Exercise instructions =
Verbatim output of all the material below is required.

Task input =

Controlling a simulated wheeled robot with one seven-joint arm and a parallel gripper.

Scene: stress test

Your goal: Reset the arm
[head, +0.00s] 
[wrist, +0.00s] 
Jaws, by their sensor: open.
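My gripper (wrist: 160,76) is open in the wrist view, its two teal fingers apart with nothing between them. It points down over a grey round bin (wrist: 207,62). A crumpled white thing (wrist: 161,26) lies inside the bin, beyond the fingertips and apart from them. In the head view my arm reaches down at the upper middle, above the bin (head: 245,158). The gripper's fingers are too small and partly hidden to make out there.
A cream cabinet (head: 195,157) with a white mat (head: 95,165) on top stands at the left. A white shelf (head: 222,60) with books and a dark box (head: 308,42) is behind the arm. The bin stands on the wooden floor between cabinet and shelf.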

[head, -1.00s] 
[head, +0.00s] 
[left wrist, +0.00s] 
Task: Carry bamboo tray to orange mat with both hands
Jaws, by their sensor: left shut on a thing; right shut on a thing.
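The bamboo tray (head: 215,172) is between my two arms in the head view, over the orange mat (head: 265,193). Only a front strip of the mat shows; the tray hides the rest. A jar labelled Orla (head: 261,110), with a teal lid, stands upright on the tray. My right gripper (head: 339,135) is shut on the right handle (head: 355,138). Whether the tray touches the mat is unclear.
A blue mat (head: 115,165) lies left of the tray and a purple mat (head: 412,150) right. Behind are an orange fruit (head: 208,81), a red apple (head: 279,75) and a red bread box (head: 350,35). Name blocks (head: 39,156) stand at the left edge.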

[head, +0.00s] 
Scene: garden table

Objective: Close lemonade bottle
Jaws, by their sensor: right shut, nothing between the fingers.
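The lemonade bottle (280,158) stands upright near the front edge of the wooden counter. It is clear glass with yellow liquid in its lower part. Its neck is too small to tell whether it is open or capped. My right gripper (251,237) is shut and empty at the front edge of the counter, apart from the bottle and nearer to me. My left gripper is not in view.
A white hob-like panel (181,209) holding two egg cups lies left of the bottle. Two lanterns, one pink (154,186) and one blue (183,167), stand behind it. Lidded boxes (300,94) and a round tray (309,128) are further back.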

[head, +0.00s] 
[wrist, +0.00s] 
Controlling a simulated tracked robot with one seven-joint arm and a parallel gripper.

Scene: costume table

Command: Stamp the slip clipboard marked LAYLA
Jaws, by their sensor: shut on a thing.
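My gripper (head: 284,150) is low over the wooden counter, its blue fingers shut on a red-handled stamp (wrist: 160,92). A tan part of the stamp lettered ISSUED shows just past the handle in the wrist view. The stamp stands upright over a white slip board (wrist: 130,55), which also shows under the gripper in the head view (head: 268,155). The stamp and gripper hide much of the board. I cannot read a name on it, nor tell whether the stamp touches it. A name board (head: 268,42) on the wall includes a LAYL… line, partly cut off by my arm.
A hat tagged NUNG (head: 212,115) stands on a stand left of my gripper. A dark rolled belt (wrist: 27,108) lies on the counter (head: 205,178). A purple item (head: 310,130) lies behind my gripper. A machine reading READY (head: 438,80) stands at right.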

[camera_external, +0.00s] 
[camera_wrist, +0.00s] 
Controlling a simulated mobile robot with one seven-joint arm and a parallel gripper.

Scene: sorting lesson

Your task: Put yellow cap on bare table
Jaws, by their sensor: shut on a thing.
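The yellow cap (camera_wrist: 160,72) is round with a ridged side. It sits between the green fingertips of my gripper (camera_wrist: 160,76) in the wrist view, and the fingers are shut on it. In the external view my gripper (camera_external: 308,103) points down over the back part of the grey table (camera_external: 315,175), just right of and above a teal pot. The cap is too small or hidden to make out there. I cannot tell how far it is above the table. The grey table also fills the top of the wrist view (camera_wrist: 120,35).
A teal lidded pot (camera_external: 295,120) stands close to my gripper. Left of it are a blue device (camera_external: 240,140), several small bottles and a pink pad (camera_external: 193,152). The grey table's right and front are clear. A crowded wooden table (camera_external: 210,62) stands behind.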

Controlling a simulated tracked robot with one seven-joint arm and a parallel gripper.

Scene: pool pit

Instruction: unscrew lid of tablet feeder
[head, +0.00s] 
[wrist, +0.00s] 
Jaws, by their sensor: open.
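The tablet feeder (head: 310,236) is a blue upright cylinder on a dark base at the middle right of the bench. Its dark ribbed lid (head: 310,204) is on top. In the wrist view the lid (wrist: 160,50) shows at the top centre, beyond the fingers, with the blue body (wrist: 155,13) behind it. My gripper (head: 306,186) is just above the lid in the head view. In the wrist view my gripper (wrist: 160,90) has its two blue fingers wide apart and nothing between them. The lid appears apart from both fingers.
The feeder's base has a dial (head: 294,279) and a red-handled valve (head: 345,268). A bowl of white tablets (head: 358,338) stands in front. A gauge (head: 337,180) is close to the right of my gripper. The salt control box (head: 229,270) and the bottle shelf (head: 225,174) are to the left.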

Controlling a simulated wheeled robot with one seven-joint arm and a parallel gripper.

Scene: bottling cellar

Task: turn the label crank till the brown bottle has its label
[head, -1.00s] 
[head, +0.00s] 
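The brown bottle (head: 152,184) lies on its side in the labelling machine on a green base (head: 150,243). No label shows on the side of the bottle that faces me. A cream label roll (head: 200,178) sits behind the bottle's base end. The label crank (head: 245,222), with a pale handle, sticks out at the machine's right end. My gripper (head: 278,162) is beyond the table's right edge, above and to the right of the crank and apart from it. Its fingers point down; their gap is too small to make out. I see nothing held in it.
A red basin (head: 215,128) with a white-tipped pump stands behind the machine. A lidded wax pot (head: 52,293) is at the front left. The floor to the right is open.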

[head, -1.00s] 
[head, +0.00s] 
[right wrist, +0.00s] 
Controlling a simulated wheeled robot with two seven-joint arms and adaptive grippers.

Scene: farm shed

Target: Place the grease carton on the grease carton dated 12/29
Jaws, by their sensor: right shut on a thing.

Worked answer =
Controlling a simulated wheeled robot with one seven-joint arm and a parallel gripper.

Scene: stress test

Your goal: Reset the arm
[head, +0.00s] 
[wrist, +0.00s] 
Jaws, by their sensor: open.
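My gripper (wrist: 160,76) is open in the wrist view, its two teal fingers apart with nothing between them. It points down over a grey round bin (wrist: 207,62). A crumpled white thing (wrist: 161,26) lies inside the bin, beyond the fingertips and apart from them. In the head view my arm reaches down at the upper middle, above the bin (head: 245,158). The gripper's fingers are too small and partly hidden to make out there.
A cream cabinet (head: 195,157) with a white mat (head: 95,165) on top stands at the left. A white shelf (head: 222,60) with books and a dark box (head: 308,42) is behind the arm. The bin stands on the wooden floor between cabinet and shelf.

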[head, -1.00s] 
[head, +0.00s] 
[left wrist, +0.00s] 
Task: Carry bamboo tray to orange mat with both hands
Jaws, by their sensor: left shut on a thing; right shut on a thing.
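The bamboo tray (head: 215,172) is between my two arms in the head view, over the orange mat (head: 265,193). Only a front strip of the mat shows; the tray hides the rest. A jar labelled Orla (head: 261,110), with a teal lid, stands upright on the tray. My right gripper (head: 339,135) is shut on the right handle (head: 355,138). Whether the tray touches the mat is unclear.
A blue mat (head: 115,165) lies left of the tray and a purple mat (head: 412,150) right. Behind are an orange fruit (head: 208,81), a red apple (head: 279,75) and a red bread box (head: 350,35). Name blocks (head: 39,156) stand at the left edge.

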[head, +0.00s] 
Scene: garden table

Objective: Close lemonade bottle
Jaws, by their sensor: right shut, nothing between the fingers.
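The lemonade bottle (280,158) stands upright near the front edge of the wooden counter. It is clear glass with yellow liquid in its lower part. Its neck is too small to tell whether it is open or capped. My right gripper (251,237) is shut and empty at the front edge of the counter, apart from the bottle and nearer to me. My left gripper is not in view.
A white hob-like panel (181,209) holding two egg cups lies left of the bottle. Two lanterns, one pink (154,186) and one blue (183,167), stand behind it. Lidded boxes (300,94) and a round tray (309,128) are further back.

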[head, +0.00s] 
[wrist, +0.00s] 
Controlling a simulated tracked robot with one seven-joint arm and a parallel gripper.

Scene: costume table

Command: Stamp the slip clipboard marked LAYLA
Jaws, by their sensor: shut on a thing.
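My gripper (head: 284,150) is low over the wooden counter, its blue fingers shut on a red-handled stamp (wrist: 160,92). A tan part of the stamp lettered ISSUED shows just past the handle in the wrist view. The stamp stands upright over a white slip board (wrist: 130,55), which also shows under the gripper in the head view (head: 268,155). The stamp and gripper hide much of the board. I cannot read a name on it, nor tell whether the stamp touches it. A name board (head: 268,42) on the wall includes a LAYL… line, partly cut off by my arm.
A hat tagged NUNG (head: 212,115) stands on a stand left of my gripper. A dark rolled belt (wrist: 27,108) lies on the counter (head: 205,178). A purple item (head: 310,130) lies behind my gripper. A machine reading READY (head: 438,80) stands at right.

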[camera_external, +0.00s] 
[camera_wrist, +0.00s] 
Controlling a simulated mobile robot with one seven-joint arm and a parallel gripper.

Scene: sorting lesson

Your task: Put yellow cap on bare table
Jaws, by their sensor: shut on a thing.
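The yellow cap (camera_wrist: 160,72) is round with a ridged side. It sits between the green fingertips of my gripper (camera_wrist: 160,76) in the wrist view, and the fingers are shut on it. In the external view my gripper (camera_external: 308,103) points down over the back part of the grey table (camera_external: 315,175), just right of and above a teal pot. The cap is too small or hidden to make out there. I cannot tell how far it is above the table. The grey table also fills the top of the wrist view (camera_wrist: 120,35).
A teal lidded pot (camera_external: 295,120) stands close to my gripper. Left of it are a blue device (camera_external: 240,140), several small bottles and a pink pad (camera_external: 193,152). The grey table's right and front are clear. A crowded wooden table (camera_external: 210,62) stands behind.

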Controlling a simulated tracked robot with one seven-joint arm and a parallel gripper.

Scene: pool pit

Instruction: unscrew lid of tablet feeder
[head, +0.00s] 
[wrist, +0.00s] 
Jaws, by their sensor: open.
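The tablet feeder (head: 310,236) is a blue upright cylinder on a dark base at the middle right of the bench. Its dark ribbed lid (head: 310,204) is on top. In the wrist view the lid (wrist: 160,50) shows at the top centre, beyond the fingers, with the blue body (wrist: 155,13) behind it. My gripper (head: 306,186) is just above the lid in the head view. In the wrist view my gripper (wrist: 160,90) has its two blue fingers wide apart and nothing between them. The lid appears apart from both fingers.
The feeder's base has a dial (head: 294,279) and a red-handled valve (head: 345,268). A bowl of white tablets (head: 358,338) stands in front. A gauge (head: 337,180) is close to the right of my gripper. The salt control box (head: 229,270) and the bottle shelf (head: 225,174) are to the left.

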Controlling a simulated wheeled robot with one seven-joint arm and a parallel gripper.

Scene: bottling cellar

Task: turn the label crank till the brown bottle has its label
[head, -1.00s] 
[head, +0.00s] 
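The brown bottle (head: 152,184) lies on its side in the labelling machine on a green base (head: 150,243). No label shows on the side of the bottle that faces me. A cream label roll (head: 200,178) sits behind the bottle's base end. The label crank (head: 245,222), with a pale handle, sticks out at the machine's right end. My gripper (head: 278,162) is beyond the table's right edge, above and to the right of the crank and apart from it. Its fingers point down; their gap is too small to make out. I see nothing held in it.
A red basin (head: 215,128) with a white-tipped pump stands behind the machine. A lidded wax pot (head: 52,293) is at the front left. The floor to the right is open.

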[head, -1.00s] 
[head, +0.00s] 
[right wrist, +0.00s] 
Controlling a simulated wheeled robot with two seven-joint arms and adaptive grippers.

Scene: farm shed

Target: Place the grease carton on the grease carton dated 12/29
Jaws, by their sensor: right shut on a thing.

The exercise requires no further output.